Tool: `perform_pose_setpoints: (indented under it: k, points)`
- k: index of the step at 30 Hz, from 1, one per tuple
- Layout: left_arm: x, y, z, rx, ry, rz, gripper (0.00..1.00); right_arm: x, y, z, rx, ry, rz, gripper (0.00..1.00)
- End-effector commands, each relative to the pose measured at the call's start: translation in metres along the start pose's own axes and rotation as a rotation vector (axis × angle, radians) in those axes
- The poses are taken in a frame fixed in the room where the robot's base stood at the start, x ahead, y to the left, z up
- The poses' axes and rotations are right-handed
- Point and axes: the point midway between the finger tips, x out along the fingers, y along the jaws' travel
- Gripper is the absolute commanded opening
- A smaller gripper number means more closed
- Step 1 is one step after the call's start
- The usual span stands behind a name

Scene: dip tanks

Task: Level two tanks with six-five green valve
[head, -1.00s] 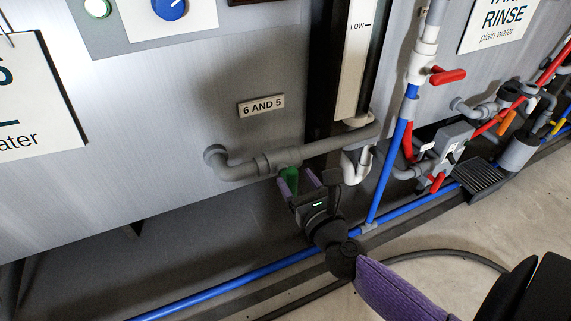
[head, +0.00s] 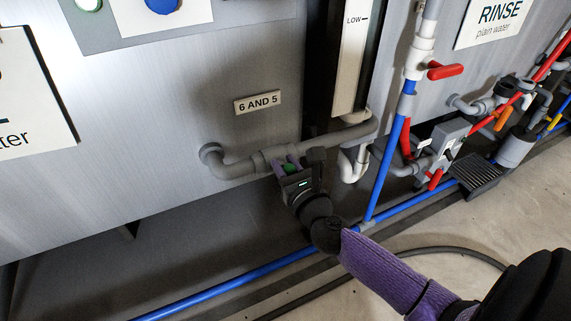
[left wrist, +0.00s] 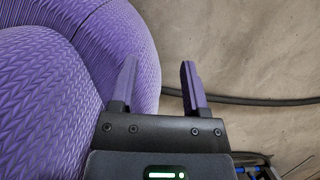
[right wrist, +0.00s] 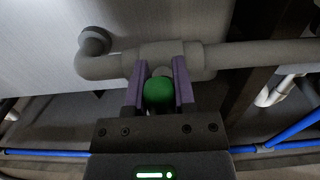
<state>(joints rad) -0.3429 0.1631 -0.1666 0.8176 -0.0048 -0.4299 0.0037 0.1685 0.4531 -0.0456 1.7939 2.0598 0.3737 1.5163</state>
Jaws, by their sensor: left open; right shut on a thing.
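The green valve handle (head: 289,169) sits on the grey pipe (head: 235,167) under the "6 AND 5" label (head: 257,102). My right gripper (head: 288,166) is shut on the handle from the front and below. In the right wrist view the green handle (right wrist: 158,91) shows between the two purple fingers (right wrist: 159,88), close against the pipe's valve body. The tank wall (head: 200,110) is behind the pipe. My left gripper (left wrist: 159,85) is open and empty in the left wrist view, away from the valve, over the floor.
A blue pipe (head: 388,170) rises right of the valve, with a red-handled valve (head: 445,71) on a white pipe above. A grey pump unit (head: 452,138) stands further right. A dark hose (head: 440,253) lies on the open floor.

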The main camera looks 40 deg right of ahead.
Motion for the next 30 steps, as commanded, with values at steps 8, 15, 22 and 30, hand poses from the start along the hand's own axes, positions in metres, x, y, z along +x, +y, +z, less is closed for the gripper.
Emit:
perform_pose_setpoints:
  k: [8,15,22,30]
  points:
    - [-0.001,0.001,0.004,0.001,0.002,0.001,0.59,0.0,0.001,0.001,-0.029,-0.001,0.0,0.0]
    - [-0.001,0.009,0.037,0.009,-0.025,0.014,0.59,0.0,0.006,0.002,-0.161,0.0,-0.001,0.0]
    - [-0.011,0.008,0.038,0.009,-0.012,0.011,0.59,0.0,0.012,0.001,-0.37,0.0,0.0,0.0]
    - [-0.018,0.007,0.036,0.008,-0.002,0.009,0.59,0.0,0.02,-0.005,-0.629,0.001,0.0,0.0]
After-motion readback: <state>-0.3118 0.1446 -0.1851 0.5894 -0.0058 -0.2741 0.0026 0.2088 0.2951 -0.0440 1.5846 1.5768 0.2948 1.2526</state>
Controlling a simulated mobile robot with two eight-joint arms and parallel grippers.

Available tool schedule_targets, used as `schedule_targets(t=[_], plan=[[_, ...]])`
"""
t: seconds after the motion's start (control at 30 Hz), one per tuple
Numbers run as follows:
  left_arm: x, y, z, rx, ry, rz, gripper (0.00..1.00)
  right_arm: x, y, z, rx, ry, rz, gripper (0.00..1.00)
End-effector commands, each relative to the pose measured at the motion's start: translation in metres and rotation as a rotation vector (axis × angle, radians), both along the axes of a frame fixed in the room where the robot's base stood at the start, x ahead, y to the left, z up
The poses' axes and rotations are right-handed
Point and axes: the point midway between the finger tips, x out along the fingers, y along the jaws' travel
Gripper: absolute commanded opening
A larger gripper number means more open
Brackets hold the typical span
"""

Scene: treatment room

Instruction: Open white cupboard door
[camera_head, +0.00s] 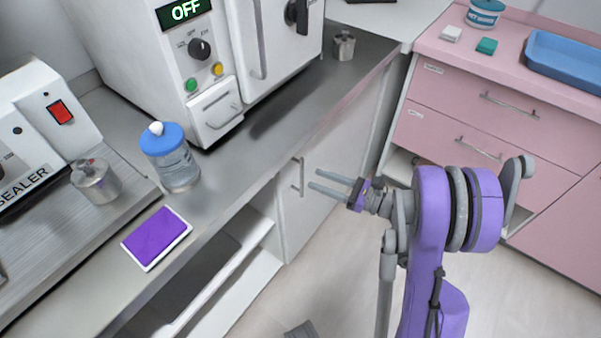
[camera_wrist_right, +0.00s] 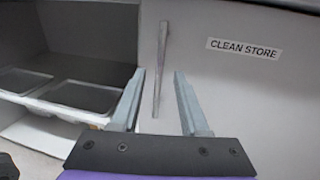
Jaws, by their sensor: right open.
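The white cupboard door (camera_head: 325,160) is closed under the steel counter. Its upright bar handle (camera_head: 302,177) is near the door's left edge. In the right wrist view the door (camera_wrist_right: 235,85) carries a "CLEAN STORE" label, and the handle (camera_wrist_right: 160,70) stands ahead, in line with the gap between the fingers. My right gripper (camera_head: 313,179) is open and empty, its two fingers pointing at the handle. In the right wrist view the open fingers (camera_wrist_right: 158,98) lie on either side of the handle's lower part; whether they reach it is unclear. My left gripper is not in view.
Left of the door are open shelves (camera_wrist_right: 75,55) with grey trays. The steel counter (camera_head: 240,160) above holds a white steriliser (camera_head: 225,75), a blue-lidded jar (camera_head: 172,165) and a purple pad (camera_head: 157,238). Pink drawers (camera_head: 490,110) stand right. The floor in front is mostly clear.

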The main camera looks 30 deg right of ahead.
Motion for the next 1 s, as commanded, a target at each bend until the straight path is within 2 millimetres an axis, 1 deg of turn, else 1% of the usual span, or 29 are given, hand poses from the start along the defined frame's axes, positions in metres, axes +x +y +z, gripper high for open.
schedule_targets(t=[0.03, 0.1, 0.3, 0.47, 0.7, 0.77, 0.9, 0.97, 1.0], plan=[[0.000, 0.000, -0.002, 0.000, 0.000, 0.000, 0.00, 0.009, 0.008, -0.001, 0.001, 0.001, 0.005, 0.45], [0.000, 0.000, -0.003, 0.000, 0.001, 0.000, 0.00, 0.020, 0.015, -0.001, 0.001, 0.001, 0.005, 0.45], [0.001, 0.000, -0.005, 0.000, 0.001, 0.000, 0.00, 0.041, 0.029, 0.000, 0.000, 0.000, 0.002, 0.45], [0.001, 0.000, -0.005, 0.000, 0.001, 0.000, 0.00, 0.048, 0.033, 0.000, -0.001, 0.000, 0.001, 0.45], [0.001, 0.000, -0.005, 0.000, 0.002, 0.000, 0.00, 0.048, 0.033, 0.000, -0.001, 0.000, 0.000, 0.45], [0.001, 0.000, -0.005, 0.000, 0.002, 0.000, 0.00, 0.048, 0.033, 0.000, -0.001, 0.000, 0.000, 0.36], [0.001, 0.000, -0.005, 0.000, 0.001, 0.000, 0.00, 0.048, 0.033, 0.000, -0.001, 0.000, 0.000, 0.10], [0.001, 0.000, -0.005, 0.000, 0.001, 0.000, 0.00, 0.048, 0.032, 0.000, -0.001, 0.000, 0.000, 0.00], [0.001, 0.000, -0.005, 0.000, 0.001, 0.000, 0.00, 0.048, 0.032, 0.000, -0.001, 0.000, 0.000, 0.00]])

----------

■ WHAT THE TASK REQUIRES
Locate and copy each line in the data above that includes the word "means".

■ RESULT OF THE TASK
- A smaller gripper number means more closed
A larger gripper number means more open

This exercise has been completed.